Error deserializing trt engine when bundling with Pyinstaller

System info:

cat /etc/nv_tegra_release
# R32 (release), REVISION: 5.1, GCID: 26202423, BOARD: t186ref, EABI: aarch64, DATE: Fri Feb 19 16:50:29 UTC 2021
sudo apt-cache show nvidia-jetpack | grep Version
Version: 4.5.1-b17
Version: 4.5-b129
  • CUDA version: 10.2
  • CUDNN version: 8.0.0
  • Python version: 3.6.9
  • Tensorflow version: 1.15.4
  • TensorRT version: 7.1.3.0

Here’s the relevant error message while trying to deserialize the TRT engine file during inference:

[TensorRT] ERROR: /home/jenkins/workspace/TensorRT/helpers/rel-7.1/L1_Nightly_Internal/build/source/rtSafe/resources.h (460) - Cuda Error in loadKernel: 3 (initialization error)
[TensorRT] ERROR: INVALID_STATE: std::exception
[TensorRT] ERROR: INVALID_CONFIG: Deserialize the cuda engine failed.
  ...
RuntimeError: Unable to load the engine file

Here’s a pastebin link for the full Pyinstaller log + error output during inference.
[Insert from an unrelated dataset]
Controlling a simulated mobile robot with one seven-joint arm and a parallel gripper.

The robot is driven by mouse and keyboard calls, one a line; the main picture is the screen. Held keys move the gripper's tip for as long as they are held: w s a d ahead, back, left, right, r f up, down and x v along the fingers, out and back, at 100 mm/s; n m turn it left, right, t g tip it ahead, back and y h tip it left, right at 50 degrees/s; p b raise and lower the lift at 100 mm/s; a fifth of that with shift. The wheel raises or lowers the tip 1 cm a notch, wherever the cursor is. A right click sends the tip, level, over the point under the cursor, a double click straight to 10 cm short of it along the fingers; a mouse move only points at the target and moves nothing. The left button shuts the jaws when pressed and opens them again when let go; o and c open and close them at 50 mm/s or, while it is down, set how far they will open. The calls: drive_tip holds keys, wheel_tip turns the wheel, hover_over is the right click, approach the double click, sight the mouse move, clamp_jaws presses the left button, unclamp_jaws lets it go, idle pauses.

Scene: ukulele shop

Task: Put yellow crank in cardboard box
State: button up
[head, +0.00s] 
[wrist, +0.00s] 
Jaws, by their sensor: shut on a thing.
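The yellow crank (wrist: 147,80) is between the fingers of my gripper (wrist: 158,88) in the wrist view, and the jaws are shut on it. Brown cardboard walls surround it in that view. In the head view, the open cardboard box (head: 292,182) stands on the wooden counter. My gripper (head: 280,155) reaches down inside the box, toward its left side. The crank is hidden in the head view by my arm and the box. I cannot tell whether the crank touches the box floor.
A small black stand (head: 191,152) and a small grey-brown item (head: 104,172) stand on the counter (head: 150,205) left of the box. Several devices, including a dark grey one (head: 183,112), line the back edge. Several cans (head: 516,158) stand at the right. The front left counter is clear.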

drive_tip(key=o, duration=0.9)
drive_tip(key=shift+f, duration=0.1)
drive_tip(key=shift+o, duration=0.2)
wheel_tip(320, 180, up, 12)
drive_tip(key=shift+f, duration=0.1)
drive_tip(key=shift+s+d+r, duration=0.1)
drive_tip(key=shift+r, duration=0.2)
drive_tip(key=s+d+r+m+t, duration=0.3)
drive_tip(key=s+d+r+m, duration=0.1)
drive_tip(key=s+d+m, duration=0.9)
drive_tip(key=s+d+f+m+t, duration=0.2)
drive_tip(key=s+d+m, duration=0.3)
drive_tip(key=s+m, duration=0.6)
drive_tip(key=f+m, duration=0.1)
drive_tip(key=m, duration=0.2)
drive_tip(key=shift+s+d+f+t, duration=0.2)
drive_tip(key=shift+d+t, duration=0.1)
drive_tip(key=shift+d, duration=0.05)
This is the spec file used to create the binary with Pyinstaller.

FYI, I’m working with a modified version of this repo.

What does work:

  • building the TRT engine file and running inference without Pyinstaller

What does not work:

  • building the TRT engine file, adding as data to the Pyinstaller spec file + bundling, deserializing the TRT engine file while running the binary

  • same as above but adding excludes=['pycuda'] to Pyinstaller spec file as recommended by rahul_thai_valappil in this StackOverflow post – what I did not do was “[copy] entire Pycuda folder from python packages” as I was not sure how this should be done…but that seems to not have mattered because I get the same error as above…edit: this point is not relevant since pycuda is not installed

  • adding the .onnx file as data to the spec file, instead of the .trt files, and having the binarized package build the engine files before inference – I get a different error when trying this approach (see below)
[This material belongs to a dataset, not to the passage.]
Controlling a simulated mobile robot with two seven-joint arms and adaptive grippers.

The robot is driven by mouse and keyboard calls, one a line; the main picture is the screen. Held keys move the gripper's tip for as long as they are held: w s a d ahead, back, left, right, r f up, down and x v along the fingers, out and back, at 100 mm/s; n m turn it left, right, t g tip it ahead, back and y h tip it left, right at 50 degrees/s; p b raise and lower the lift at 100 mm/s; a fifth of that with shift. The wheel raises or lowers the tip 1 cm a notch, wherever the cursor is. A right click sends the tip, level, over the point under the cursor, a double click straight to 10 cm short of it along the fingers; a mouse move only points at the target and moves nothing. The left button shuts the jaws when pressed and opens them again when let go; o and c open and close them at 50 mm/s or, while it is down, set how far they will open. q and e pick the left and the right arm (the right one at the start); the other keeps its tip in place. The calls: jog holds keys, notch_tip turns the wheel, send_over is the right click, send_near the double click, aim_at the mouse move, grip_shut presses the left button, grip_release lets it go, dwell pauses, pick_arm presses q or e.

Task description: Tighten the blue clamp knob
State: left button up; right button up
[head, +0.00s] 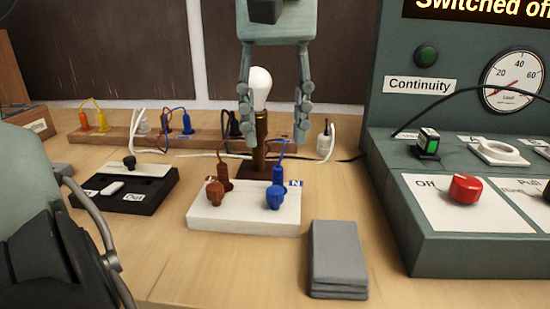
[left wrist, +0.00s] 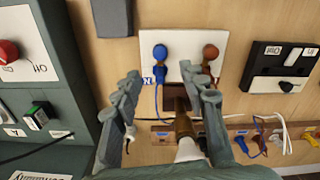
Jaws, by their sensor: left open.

Error when having the binary build the TRT engine file:

RuntimeError: Driver error: 

this occurs during tensorrt.Builder(...).build_engine(...)

Hi,

We cannot open the Pastebin link you shared, including the log and the spec file.
Could you help to check it?

In general, Driver error is related to the incompatibility between OS and library.
Could you share more about your environment? Do you set up the system with JetPack 4.5.1? Any manual installation?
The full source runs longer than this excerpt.